Burnside's Lemma

From ProofWiki
Jump to navigation Jump to search

Theorem

Let $G$ be a finite group acting on a set $X$.

Let $X / G$ be the set of orbits under this action.

For $x \in X$, let $\Stab x$ be the stabilizer of $x$ by $G$.

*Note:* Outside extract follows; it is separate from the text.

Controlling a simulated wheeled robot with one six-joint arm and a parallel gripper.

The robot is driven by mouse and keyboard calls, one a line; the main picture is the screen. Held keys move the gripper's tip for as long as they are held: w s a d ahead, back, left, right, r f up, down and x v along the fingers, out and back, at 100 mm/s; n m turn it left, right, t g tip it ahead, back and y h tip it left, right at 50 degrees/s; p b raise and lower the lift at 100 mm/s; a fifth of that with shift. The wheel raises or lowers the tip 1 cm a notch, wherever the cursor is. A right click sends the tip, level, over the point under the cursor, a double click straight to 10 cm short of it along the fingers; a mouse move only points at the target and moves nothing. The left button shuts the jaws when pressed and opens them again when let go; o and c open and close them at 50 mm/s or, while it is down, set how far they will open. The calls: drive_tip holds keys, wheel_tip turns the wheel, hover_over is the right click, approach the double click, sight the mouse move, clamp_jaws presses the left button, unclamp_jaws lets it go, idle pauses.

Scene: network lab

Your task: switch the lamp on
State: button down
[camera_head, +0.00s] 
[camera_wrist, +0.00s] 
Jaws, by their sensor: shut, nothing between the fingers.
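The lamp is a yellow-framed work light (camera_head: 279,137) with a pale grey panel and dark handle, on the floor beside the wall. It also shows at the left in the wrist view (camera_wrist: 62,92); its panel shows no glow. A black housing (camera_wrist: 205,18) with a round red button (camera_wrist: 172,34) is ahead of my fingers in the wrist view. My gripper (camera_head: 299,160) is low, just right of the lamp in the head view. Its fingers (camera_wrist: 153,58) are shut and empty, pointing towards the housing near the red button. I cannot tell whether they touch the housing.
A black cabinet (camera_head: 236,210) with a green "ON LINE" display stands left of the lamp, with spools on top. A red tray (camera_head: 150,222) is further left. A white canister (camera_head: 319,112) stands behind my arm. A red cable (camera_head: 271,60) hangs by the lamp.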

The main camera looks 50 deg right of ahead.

For $g \in G$, let $X^g$ denotes the set of all elements in $X$ which is fixed by $g$, that is:

$X^g := \set {x \in X: g x = x}$


Then:

$\displaystyle \size {X / G} = \frac 1 {\order G} \sum_{g \mathop \in G} \size {X^g}$


In words, the number of orbits equals the average number of fixed elements.


Proof

\(\ds \frac 1 {\order G} \sum_{g \mathop \in G} \size {X^g}\) \(=\) \(\ds \frac 1 {\order G} \sum_{g \mathop \in G} \size {\set {x \in X: g x = x} }\) by definition
\(\ds \) \(=\) \(\ds \frac 1 {\order G} \sum_{x \mathop \in X} \size {\set {g \in G: g x = x} }\) Same summation, different indexing
\(\ds \) \(=\) \(\ds \frac 1 {\order G} \sum_{x \mathop \in X} \order {\Stab x}\) Definition of Stabilizer
\(\ds \) \(=\) \(\ds \frac 1 {\order G} \sum_{x \mathop \in X} \frac {\order G} {\order {\Orb x} }\) Orbit-Stabilizer Theorem
\(\ds \) \(=\) \(\ds \sum_{x \mathop \in X} \frac 1 {\order {\Orb x} }\)
\(\ds \) \(=\) \(\ds \sum_{\Orb x \mathop \in X / G} \paren {\sum_{x \mathop \in \Orb x} \frac 1 {\order {\Orb x} } }\)
\(\ds \) \(=\) \(\ds \sum_{\Orb x \mathop \in X / G} 1\)
\(\ds \) \(=\) \(\ds \order {X / G}\)

$\blacksquare$


Also known as

This theorem is also known as Burnside's Counting Theorem.


Source of Name

This entry was named for William Burnside.